Like any subgenre, survival horror can start to feel a bit by the numbers when no fresh ideas are coming in to spice things up. That's what helped the first-person video game "Five Nights at Freddy's" stand out when it was first released nearly a decade ago. While your average survival horror video game from the time period either had you mowing down the undead or hiding from monsters, Scott Cawthon's game took a different approach.

Instead, you're stuck in a security booth at a kid's pizzeria where you must observe the monitors strategically in order to survive the night. In "Five Nights at Freddy's," the cheap animatronics are more than they appear, as they come to life at night, and there's only one person in the building who they're coming to see: you. Furthermore, in a typically unsettling feature, they only move when you're not looking at them.
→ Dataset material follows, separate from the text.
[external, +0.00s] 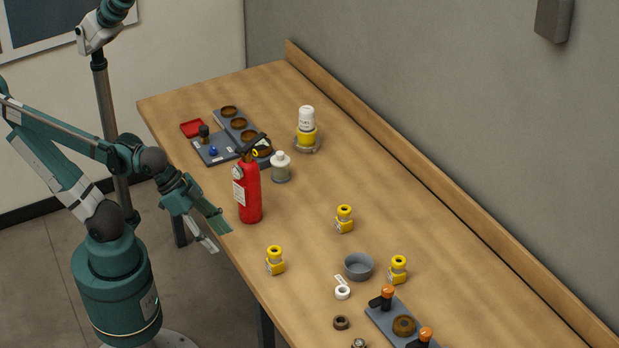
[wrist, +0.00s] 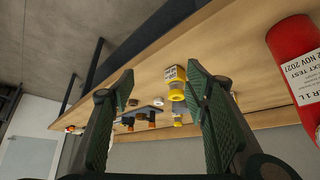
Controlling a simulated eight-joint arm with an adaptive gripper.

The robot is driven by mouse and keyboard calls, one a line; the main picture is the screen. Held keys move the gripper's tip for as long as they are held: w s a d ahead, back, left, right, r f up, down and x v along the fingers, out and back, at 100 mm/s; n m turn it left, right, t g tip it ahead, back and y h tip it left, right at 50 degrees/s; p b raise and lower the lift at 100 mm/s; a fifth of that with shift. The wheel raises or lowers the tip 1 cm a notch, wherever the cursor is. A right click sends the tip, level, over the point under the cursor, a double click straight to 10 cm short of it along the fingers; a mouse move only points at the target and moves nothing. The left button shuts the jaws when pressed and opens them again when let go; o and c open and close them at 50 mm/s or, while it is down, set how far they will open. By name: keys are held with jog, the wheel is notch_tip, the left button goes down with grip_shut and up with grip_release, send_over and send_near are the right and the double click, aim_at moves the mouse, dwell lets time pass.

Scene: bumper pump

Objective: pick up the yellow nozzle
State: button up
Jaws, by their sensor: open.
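Three similar small yellow pieces with pale lower parts and dark holes in their tops stand upright on the wooden table. One yellow piece (external: 275,261) is near the front edge, another yellow piece (external: 344,219) is farther back, and a third yellow piece (external: 398,270) is to the right. I cannot tell which is the yellow nozzle. My gripper (external: 219,239) is open and empty, at the table's front edge, left of the nearest piece and apart from it. In the tilted wrist view, a yellow piece with a labelled side (wrist: 176,91) shows between the spread fingers, some distance beyond them.
A red fire extinguisher (external: 249,192) stands close to my gripper. A grey bowl (external: 358,268), a white ring-shaped part (external: 342,292) and a grey plate with orange-topped clamps (external: 376,318) are to the right. A yellow-and-white bottle (external: 306,138) stands at the back. The table between is clear.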

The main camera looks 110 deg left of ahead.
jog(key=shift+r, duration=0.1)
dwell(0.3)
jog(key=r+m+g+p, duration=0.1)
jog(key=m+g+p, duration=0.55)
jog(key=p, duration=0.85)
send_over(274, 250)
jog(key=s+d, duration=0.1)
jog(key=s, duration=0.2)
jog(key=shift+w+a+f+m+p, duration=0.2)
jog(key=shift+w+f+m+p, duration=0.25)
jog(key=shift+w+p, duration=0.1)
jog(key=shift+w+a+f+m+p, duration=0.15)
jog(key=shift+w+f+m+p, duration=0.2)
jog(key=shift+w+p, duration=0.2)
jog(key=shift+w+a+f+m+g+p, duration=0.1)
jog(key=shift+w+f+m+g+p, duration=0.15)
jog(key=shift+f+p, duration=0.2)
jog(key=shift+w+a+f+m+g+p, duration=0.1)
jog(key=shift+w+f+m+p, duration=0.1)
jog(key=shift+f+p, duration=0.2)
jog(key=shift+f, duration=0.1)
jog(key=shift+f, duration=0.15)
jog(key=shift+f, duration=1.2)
Though the premise might sound terrifying, the good news for parents is that there's no overt gore in the "Five Nights at Freddy's" franchise. Though it's suggested that the animatronics kill you if they reach you, each Game Over is done through a first-person perspective and ends on a jump scare before cutting away.

Meanwhile, as the trailer indicates, the movie adaptation will shift to a third-person perspective. However, since it seems to follow a single character through the titular "Five Nights at Freddy's," it's unlikely to be too violent, as the security guard's increasingly alarming experiences over the five nights are kind of the point.
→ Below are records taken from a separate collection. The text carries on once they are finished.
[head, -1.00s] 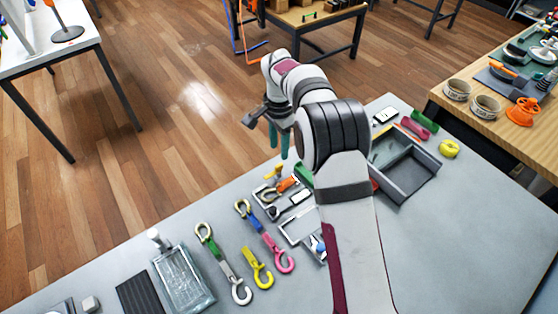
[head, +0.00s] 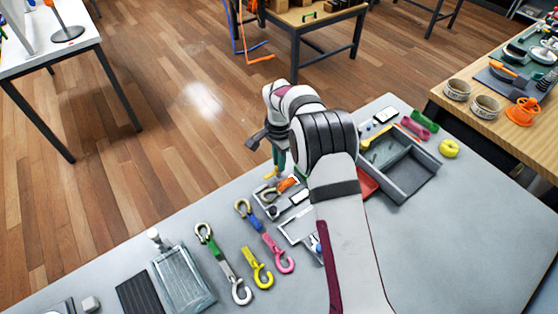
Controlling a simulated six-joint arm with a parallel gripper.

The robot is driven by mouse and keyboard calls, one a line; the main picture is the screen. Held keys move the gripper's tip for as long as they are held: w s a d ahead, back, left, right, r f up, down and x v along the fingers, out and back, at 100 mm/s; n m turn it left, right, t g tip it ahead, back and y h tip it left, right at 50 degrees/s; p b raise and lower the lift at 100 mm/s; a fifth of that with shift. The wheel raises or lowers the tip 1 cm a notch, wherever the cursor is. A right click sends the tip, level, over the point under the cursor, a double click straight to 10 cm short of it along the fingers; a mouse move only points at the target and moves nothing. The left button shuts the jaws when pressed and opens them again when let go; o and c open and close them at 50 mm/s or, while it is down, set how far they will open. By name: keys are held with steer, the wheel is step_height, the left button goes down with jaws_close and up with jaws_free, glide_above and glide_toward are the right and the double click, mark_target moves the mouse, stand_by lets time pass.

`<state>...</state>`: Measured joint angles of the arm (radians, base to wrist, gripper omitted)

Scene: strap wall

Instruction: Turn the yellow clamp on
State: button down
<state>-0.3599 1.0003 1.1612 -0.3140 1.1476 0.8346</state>
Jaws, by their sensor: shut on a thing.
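The yellow clamp (head: 271,174) shows as a small upright yellow piece at the far edge of the grey bench, beside the grey parts tray. My gripper (head: 279,163) is right at it, with its dark green fingers pointing down. The fingers are shut on the clamp's upper part and hide some of it. Which way the clamp is turned is too small to tell.
Straps with hooks in green, blue-pink and yellow (head: 257,268) lie at the front left, near a glass-like tray (head: 209,297). A dark grey bin (head: 427,185) stands right of my arm.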

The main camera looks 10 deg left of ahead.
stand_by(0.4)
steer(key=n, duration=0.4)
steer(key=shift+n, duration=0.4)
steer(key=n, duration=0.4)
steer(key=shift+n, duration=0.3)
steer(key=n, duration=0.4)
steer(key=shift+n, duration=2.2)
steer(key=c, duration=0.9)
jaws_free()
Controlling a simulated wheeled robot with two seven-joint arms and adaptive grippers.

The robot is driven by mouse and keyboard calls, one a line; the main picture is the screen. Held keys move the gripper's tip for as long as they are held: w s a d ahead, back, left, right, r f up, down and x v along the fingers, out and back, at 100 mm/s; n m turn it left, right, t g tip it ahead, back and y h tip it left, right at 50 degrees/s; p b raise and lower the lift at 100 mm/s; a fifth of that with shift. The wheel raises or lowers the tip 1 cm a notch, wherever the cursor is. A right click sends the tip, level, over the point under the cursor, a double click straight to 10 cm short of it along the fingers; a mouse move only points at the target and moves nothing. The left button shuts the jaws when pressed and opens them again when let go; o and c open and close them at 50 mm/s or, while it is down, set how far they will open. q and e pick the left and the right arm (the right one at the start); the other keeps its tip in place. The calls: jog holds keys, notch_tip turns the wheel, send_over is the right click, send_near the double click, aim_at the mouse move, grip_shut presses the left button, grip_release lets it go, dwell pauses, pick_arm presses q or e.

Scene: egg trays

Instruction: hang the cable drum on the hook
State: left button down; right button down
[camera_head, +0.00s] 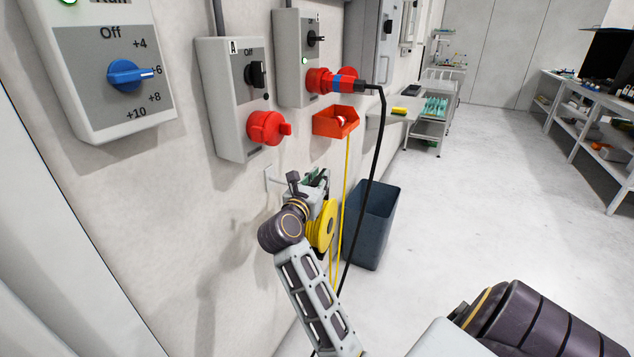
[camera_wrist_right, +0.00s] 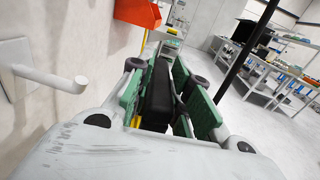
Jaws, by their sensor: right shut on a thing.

Five Nights at Freddy's will likely be rated PG-13

Though an official rating for "Five Nights at Freddy's" hasn't been released to the public yet, the film is rumored to be aiming for a PG-13 market. Being that the film is coming from Blumhouse Productions, this would make a lot of sense, as the company recently cut some violence down for the theatrical cut of "M3GAN" so that younger viewers could see it.

Since teens are one of the central target audiences for "Five Nights at Freddy's" and the games contain no overt gore, it seems feasible that an adaptation could easily maintain the oppressive atmosphere and jump scares that make the game series tick as a general rule. After all, even the popular fanmade version from 2019 was rated PG-13.
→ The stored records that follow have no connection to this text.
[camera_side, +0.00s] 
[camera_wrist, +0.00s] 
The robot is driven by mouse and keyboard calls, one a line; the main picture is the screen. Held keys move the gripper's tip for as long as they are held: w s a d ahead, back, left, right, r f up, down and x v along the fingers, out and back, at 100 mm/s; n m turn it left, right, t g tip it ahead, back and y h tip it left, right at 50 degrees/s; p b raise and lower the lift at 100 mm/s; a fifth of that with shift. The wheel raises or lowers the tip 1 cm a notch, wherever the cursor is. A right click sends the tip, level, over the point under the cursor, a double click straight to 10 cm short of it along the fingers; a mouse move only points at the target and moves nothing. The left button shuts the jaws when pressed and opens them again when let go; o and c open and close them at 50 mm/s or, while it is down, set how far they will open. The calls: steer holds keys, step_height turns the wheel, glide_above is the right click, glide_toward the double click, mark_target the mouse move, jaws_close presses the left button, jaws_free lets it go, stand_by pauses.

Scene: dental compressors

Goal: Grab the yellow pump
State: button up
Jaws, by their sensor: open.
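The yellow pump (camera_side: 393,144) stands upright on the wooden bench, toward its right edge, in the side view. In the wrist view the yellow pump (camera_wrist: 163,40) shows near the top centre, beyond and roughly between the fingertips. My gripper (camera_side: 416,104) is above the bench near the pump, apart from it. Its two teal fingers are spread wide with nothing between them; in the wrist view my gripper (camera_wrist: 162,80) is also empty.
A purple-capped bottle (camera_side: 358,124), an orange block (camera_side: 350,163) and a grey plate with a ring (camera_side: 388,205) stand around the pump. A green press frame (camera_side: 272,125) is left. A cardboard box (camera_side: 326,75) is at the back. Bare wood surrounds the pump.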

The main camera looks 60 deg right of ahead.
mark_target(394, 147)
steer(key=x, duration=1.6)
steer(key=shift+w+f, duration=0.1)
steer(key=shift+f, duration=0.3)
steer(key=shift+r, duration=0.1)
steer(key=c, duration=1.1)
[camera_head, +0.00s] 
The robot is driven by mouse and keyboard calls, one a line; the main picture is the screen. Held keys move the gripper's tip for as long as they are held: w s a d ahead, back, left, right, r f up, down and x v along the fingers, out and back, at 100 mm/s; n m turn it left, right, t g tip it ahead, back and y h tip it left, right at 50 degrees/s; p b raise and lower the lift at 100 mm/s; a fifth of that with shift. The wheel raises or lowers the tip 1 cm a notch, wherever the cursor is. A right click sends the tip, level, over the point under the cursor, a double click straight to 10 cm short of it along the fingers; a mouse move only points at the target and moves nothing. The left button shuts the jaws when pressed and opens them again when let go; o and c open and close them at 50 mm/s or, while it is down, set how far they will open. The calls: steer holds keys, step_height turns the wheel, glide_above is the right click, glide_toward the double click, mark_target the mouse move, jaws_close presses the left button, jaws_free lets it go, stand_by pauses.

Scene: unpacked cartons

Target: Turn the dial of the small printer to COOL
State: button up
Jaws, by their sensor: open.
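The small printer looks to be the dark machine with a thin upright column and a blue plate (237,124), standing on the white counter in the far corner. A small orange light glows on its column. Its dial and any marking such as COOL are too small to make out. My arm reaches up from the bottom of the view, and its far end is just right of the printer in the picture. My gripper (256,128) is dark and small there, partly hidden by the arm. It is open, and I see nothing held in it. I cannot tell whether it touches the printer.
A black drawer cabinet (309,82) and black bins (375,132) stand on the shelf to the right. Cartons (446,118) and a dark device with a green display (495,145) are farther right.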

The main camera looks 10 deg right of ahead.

Aside from the creepiness and scare factor, these games are otherwise pretty much empty of objectionable material, so the movie will likely follow suit so that its audience and appeal will be as broad as possible. This makes even more sense when you consider how many "Five Nights at Freddy's" style games already permeate popular children's games like "Roblox." In any case, if you want to see the games in action to judge for yourself, there are thousands of videos of streamers playing the games online to offer an indication of what parents are getting themselves into.